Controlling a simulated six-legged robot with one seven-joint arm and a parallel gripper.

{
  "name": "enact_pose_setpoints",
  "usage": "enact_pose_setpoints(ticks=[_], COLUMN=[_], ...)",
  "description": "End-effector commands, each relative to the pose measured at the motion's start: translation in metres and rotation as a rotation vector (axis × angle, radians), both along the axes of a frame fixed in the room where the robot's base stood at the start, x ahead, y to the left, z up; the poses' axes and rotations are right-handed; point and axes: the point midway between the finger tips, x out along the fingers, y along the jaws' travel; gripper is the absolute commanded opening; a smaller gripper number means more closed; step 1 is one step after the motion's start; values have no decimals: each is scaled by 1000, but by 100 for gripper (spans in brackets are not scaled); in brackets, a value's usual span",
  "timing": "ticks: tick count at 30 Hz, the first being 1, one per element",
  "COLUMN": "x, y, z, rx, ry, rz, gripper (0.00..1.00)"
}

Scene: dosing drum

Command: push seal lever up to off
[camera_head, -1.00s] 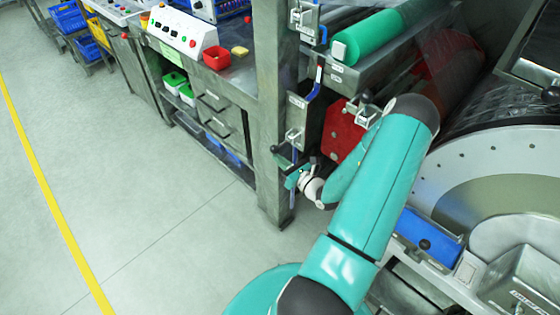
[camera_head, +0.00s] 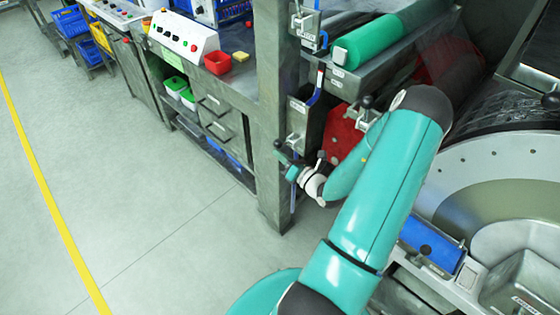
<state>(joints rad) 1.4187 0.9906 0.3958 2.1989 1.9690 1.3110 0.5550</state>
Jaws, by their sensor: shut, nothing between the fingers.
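A blue lever (camera_head: 317,86) with a pale tip is mounted on the machine's front, right of the grey post. Below it is a metal bracket (camera_head: 294,142) with a thin blue bar (camera_head: 293,198) hanging down behind my gripper. The labels are too small to read, so I cannot tell which of the two is the seal lever. My gripper (camera_head: 283,155) is shut and empty, close in front of the lower bracket. Whether it touches the bar or bracket is not clear. The teal gripper body hides part of the bar.
The grey post (camera_head: 271,120) stands just left of my gripper. A red part (camera_head: 343,130) and a green roller (camera_head: 375,38) lie to the right. A bench with a red bin (camera_head: 217,63) is at the left. The floor (camera_head: 150,225) in front is clear.

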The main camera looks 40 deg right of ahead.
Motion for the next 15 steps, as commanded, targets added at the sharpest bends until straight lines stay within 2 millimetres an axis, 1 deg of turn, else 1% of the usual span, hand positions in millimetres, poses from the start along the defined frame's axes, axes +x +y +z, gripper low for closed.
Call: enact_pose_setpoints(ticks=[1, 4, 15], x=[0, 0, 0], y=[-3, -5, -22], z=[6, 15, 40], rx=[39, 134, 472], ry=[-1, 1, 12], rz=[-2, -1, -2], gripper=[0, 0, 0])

──────

(AIM OF THE EXERCISE): Except for the pictures, print the data above exactly.

(EXPECTED OUTPUT):
Controlling a simulated six-legged robot with one seven-joint arm and a parallel gripper.

{
  "name": "enact_pose_setpoints",
  "usage": "enact_pose_setpoints(ticks=[_], COLUMN=[_], ...)",
  "description": "End-effector commands, each relative to the pose measured at the motion's start: translation in metres and rotation as a rotation vector (axis × angle, radians), both along the axes of a frame fixed in the room where the robot's base stood at the start, x ahead, y to the left, z up; the poses' axes and rotations are right-handed; point and axes: the point midway between the finger tips, x out along the fingers, y along the jaws' travel; gripper is the absolute commanded opening; a smaller gripper number means more closed; step 1 is one step after the motion's start; values have no decimals: each is scaled by 1000, but by 100 for gripper (spans in brackets are not scaled); in brackets, a value's usual span",
  "timing": "ticks: tick count at 30 Hz, the first being 1, one per element",
  "COLUMN": "x, y, z, rx, ry, rz, gripper (0.00..1.00)"
}

Scene: dosing drum

Command: push seal lever up to off
[camera_head, -1.00s] 
[camera_head, +0.00s] 
<state>(joints rad) 1.4187 0.9906 0.3958 2.1989 1.9690 1.3110 0.5550</state>
Jaws, by their sensor: shut, nothing between the fingers.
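A blue lever (camera_head: 317,86) with a pale tip is mounted on the machine's front, right of the grey post. Below it is a metal bracket (camera_head: 294,142) with a thin blue bar (camera_head: 293,198) hanging down behind my gripper. The labels are too small to read, so I cannot tell which of the two is the seal lever. My gripper (camera_head: 283,155) is shut and empty, close in front of the lower bracket. Whether it touches the bar or bracket is not clear. The teal gripper body hides part of the bar.
The grey post (camera_head: 271,120) stands just left of my gripper. A red part (camera_head: 343,130) and a green roller (camera_head: 375,38) lie to the right. A bench with a red bin (camera_head: 217,63) is at the left. The floor (camera_head: 150,225) in front is clear.

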The main camera looks 40 deg right of ahead.
Motion for the next 15 steps, as commanded, targets added at the sharpest bends until straight lines stay within 2 millimetres an axis, 1 deg of turn, else 1% of the usual span, hand positions in millimetres, poses from the start along the defined frame's axes, axes +x +y +z, gripper low for closed.
Call: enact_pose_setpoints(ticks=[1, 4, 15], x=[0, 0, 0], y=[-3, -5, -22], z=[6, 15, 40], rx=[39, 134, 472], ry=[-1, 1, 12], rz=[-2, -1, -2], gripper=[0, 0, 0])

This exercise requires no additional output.